I found out about it owing to a reference in Alexander D. Campbell's The Life and Works of Robert Baillie, which I am currently reading. I have neither read the thesis nor know anything about its author. Given that it is a history thesis, the author is unlikely to offer specific value judgments on who was right.

One thing I will say from reading Dr Campbell's excellent biography of Baillie is that while I can conclude that the Laudian Prelatists were wrong for wanting to centralise authority in the bishop, and the Independents were wrong in relation to the power of synods, everyone else was partly wrong about somethings and partly correct about others. Thus, it helps you to understand why good men fell down on different sides of the Protestor-Resolutioner dispute. Also, the chapter on Presbyterian church government, which demonstrates that the lines between presbyterial, episcopal, and congregational polities were often more porous than we think, is worth the price of the book alone.

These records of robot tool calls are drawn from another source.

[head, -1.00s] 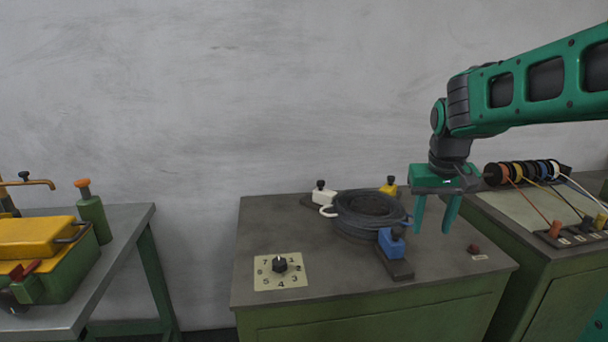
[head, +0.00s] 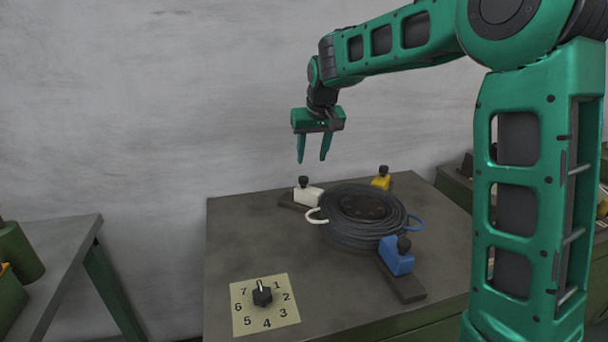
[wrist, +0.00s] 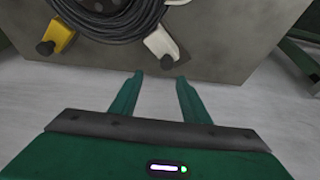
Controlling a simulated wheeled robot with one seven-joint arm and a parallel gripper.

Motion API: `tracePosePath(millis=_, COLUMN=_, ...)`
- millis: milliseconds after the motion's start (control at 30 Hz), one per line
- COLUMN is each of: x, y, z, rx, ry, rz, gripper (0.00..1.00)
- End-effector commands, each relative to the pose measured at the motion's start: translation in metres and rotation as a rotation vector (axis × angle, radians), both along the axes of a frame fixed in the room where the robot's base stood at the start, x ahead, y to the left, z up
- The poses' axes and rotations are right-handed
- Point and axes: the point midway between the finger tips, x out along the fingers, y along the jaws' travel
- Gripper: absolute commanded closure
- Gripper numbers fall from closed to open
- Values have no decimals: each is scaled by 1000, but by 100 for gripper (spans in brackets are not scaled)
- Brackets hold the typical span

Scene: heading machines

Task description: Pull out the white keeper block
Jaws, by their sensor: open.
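The white keeper block (head: 309,196) with a black knob on top sits on a dark rail at the back left of a black coil (head: 350,228). It also shows in the wrist view (wrist: 161,44), close beside the coil. My gripper (head: 313,162) is open and empty, pointing down above and a little behind the white block in the head view. In the wrist view the two green fingers (wrist: 158,76) are spread apart, with the white block beyond their tips and not between them.
A yellow block (head: 381,182) stands at the back and a blue block (head: 396,258) at the front right of the coil. A numbered dial (head: 262,294) lies front left on the bench (head: 225,240). Bare bench lies left of the coil.

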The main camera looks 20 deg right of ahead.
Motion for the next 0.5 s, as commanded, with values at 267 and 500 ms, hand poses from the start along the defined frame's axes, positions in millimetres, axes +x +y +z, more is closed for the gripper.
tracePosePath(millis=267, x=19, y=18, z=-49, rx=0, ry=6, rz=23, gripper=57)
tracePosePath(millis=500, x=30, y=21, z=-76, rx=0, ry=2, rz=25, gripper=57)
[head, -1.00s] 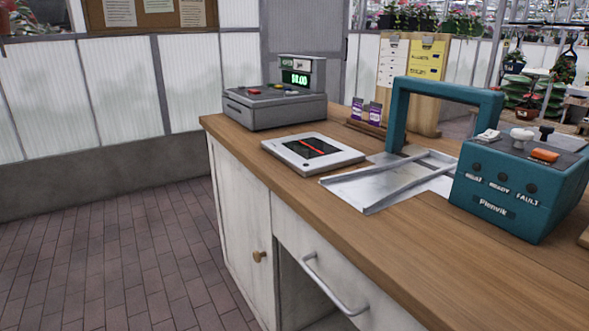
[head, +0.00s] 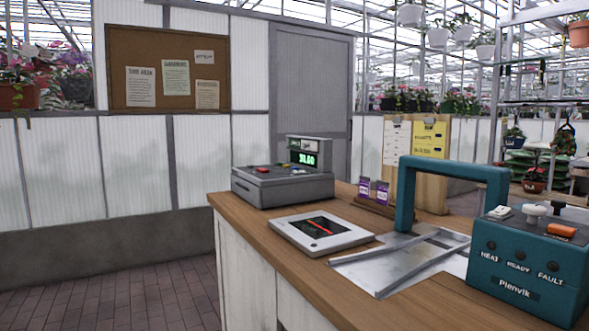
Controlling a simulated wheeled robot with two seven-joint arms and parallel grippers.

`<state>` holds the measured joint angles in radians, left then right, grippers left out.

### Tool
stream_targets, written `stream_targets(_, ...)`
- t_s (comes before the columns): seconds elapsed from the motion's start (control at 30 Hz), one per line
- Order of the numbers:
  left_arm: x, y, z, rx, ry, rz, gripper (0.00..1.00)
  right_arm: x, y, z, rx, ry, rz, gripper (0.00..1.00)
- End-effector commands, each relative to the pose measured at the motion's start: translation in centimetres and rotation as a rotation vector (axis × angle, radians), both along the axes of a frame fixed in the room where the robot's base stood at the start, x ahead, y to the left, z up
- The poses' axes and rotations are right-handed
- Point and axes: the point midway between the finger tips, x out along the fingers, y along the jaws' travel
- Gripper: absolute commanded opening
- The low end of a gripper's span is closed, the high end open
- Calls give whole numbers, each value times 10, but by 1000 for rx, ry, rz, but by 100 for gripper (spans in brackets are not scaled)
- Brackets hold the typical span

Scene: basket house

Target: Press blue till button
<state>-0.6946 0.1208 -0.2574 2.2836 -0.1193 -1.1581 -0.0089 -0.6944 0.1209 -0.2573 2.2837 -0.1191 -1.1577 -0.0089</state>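The grey till (head: 283,186) stands at the far left end of the wooden counter in the head view. Its green display (head: 304,158) is lit, and the digits are hard to read. Neither of my grippers is in the head view, and nothing touches the till.
A white scanner plate (head: 321,244) lies in front of the till. A metal tray (head: 372,275), a teal arch (head: 404,208) and a teal machine (head: 528,285) marked Plenvik stand to the right. Purple packets (head: 373,192) stand behind. Tiled floor (head: 120,298) is clear at left.

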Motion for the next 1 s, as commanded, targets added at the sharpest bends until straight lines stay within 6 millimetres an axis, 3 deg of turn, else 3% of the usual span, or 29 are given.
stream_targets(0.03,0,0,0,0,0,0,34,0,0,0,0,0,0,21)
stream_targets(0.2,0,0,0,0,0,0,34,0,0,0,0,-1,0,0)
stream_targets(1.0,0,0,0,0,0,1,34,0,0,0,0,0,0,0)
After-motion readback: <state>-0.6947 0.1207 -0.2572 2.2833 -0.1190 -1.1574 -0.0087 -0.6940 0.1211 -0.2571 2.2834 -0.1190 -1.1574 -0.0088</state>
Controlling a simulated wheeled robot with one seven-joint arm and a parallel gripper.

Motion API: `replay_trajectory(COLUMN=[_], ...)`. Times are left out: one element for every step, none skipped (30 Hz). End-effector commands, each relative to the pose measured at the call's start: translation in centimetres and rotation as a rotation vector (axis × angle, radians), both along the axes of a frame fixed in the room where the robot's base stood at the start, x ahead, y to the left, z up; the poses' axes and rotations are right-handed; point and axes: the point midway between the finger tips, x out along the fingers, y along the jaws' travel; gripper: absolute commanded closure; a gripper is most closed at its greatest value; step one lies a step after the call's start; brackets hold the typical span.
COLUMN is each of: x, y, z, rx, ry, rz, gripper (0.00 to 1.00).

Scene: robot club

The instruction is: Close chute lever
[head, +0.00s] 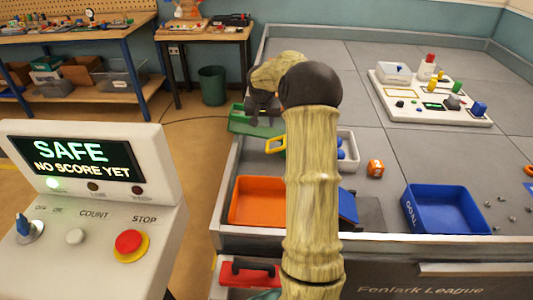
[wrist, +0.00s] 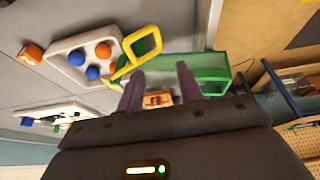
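The chute is a green trough (head: 246,121) at the table's left edge in the head view. It also shows in the wrist view (wrist: 215,68), with a small orange block (wrist: 157,100) seen between my fingers. A lever with a square yellow loop handle (wrist: 142,44) rises beside the trough's end; the handle also shows in the head view (head: 276,145). My gripper (wrist: 160,80) is open, its two dark fingers apart with nothing held. The handle appears beyond the left finger, not between the fingers. My arm hides part of the chute in the head view.
A white tray of blue and orange balls (wrist: 62,58) lies beside the lever. An orange cube (head: 375,168), an orange tray (head: 235,207) and a blue GOAL bin (head: 448,232) are on the table. A console (head: 140,160) reading SAFE stands at left. The grey table's far middle is clear.

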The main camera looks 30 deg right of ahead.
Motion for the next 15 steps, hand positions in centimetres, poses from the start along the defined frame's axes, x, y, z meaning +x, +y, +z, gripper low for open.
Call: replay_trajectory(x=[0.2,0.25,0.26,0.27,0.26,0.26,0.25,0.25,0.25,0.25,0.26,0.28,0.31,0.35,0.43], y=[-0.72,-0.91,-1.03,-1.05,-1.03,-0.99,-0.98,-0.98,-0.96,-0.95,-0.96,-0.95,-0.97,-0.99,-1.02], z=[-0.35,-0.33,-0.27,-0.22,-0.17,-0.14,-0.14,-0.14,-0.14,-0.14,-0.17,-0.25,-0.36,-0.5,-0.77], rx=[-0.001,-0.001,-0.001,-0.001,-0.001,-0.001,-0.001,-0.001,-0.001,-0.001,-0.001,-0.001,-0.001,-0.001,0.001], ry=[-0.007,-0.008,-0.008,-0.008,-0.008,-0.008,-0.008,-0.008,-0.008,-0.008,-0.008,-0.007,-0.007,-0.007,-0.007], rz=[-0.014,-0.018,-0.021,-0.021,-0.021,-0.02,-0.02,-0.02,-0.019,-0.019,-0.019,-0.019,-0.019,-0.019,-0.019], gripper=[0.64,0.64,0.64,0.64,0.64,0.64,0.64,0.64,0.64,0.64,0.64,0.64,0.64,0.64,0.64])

I realise my reply is a bit of an :offtopic: ramble, but that explains why I am interested in the thesis.
 
I've read a good bit of it; it will take the bloom off the rose colored glasses that popular church history has of the period since there was never really a true history of the period. I did not know that while the Resolutioners had a problem in that the majority were conformists along with their willingness to accept an oath breaking Charles II, the Protesters had a Cromwellian sectarian-separatist problem in that not only was there a minority that had gone over to the separatist/independent views, but many were and did turn out willing to work with Cromwell. Both flaws (accepting Charles II, working with Cromwell) are counter the intent of the Solemn League and Covenant.
 
Party pooper! :)

Chris, what wrong perceptions do you think are held by people with the bloom still on their rose-colored glasses? And also, what practical changes occurred for you after the bloom was taken off yours? For instance, did your views change on establishmentarianism?
 
I noted the main issue; I guess another thing is the extreme parallelism Protesters drew between Scotland and Israel in OT examples in that the Protesters believed they needed to keep purging the army down to the pure along the lines of Gideon (the example cited) which was a factor in losing the country to Cromwell. The thesis is not about establishment per se. This was not some golden age for it certainly. The only reason we got the second reformation was that in God's providence He made it possible for a minority committed to reformation to control the country for a short time and that got the church the Westminster Standards which has endured for the benefit of the church.
Party pooper! :)

Chris, what wrong perceptions do you think are held by people with the bloom still on their rose-colored glasses? And also, what practical changes occurred for you after the bloom was taken off yours? For instance, did your views change on establishmentarianism?
 
Thanks Daniel for linking to this thesis - it looks really interesting. The biography of Baillie is currently about third in the queue on my to-read pile!